Kuala Lumpur, Malaysia - A religious court has ordered a Malaysian woman who is trying to renounce Islam to undergo three months of counseling, in the latest legal tussle involving religious freedom in this mostly Muslim nation, news reports said Saturday.
Siti Fatimah, 38, claims she converted from Buddhism to Islam in 1998 because she wanted to marry an Iranian, but she never truly practiced Islamic teachings, the national news agency Bernama and the New Straits Times newspaper reported.
Siti, an ethnic Chinese whose original name was Tan Ean Huang, filed a legal petition to formally renounce Islam in July 2006 after the man left her following nearly two years of marriage, according to the reports.
The Islamic Shariah High Court in northern Penang state on Friday directed Siti to undergo guidance and counseling under the state's Islamic Religious Department for three months to ensure she truly understands Islam, the reports said.

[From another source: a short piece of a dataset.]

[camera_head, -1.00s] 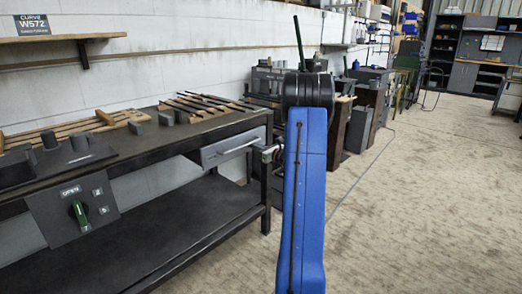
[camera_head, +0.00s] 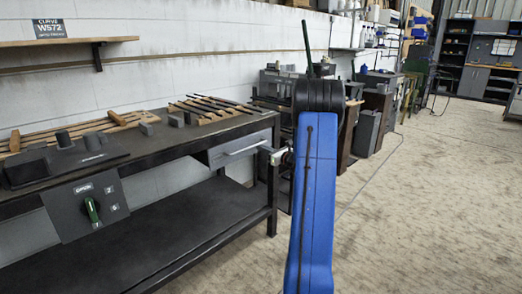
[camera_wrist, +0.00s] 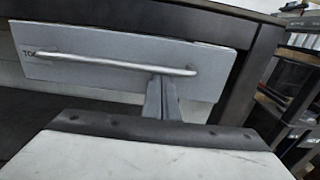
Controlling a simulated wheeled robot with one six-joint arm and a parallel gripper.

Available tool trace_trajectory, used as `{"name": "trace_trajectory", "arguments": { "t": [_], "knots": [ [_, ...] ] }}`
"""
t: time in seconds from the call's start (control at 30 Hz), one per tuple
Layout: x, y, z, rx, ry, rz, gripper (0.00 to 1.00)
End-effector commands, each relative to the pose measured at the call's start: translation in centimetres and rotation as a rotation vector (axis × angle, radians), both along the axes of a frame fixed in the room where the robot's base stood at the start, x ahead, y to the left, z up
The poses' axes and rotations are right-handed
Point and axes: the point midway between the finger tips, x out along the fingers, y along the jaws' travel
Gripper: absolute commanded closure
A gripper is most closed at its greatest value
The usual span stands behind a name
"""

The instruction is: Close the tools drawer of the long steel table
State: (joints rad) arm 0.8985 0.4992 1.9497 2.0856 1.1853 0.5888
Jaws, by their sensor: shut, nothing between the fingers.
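The tools drawer has a grey front (camera_head: 238,148) with a pale bar handle, under the right end of the long steel table's dark top (camera_head: 150,152). In the head view its front stands out a little from the table, with a side showing at left. The wrist view shows the drawer front (camera_wrist: 110,85), partly lettered at left, and its bar handle (camera_wrist: 115,64). My gripper (camera_wrist: 161,82) is shut and empty, its fingertips by the right part of the handle, close to the front. I cannot tell whether they touch. In the head view my gripper (camera_head: 273,154) is partly hidden by my arm.
A control panel with a green knob (camera_head: 92,211) hangs at the table's front left. Wooden racks and grey blocks lie on top. A lower shelf (camera_head: 190,222) spans the legs. Other benches stand beyond; the floor at right is clear.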

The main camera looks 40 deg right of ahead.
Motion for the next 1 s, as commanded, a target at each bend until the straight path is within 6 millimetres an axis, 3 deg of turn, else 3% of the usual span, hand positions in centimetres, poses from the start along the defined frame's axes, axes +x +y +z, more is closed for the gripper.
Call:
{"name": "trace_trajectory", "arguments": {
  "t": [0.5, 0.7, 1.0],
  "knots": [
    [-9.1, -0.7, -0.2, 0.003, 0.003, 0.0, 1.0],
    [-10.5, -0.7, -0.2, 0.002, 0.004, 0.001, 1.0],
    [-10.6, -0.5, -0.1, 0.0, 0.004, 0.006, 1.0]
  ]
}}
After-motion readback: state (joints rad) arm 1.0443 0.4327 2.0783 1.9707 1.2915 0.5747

The court is scheduled to rule on Siti's petition on Dec. 3 after the religious department reports its opinion.
Court officials familiar with the case could not immediately be reached for comment.
In previous such cases, Malaysia's Shariah courts — which govern the personal conduct and religious lives of Muslims — have invariably ruled against people trying to renounce Islam.
The most controversial conversion case was that of Lina Joy, a woman born to Muslim parents who failed to get the Federal Court, Malaysia's top civil court, to recognize her conversion to Christianity. The court rejected her appeal to have the "Islam" tag removed from her national identity card in May, saying only the Shariah court could rule over that.
Other court disputes that ended in favor of Muslims have caused anxiety among Malaysia's large ethnic Chinese and Indian minorities — who mostly practice Buddhism, Christianity and Hinduism — that their rights are becoming subordinate to those of ethnic Malay Muslims, who comprise nearly 60 percent of the country's 26 million people.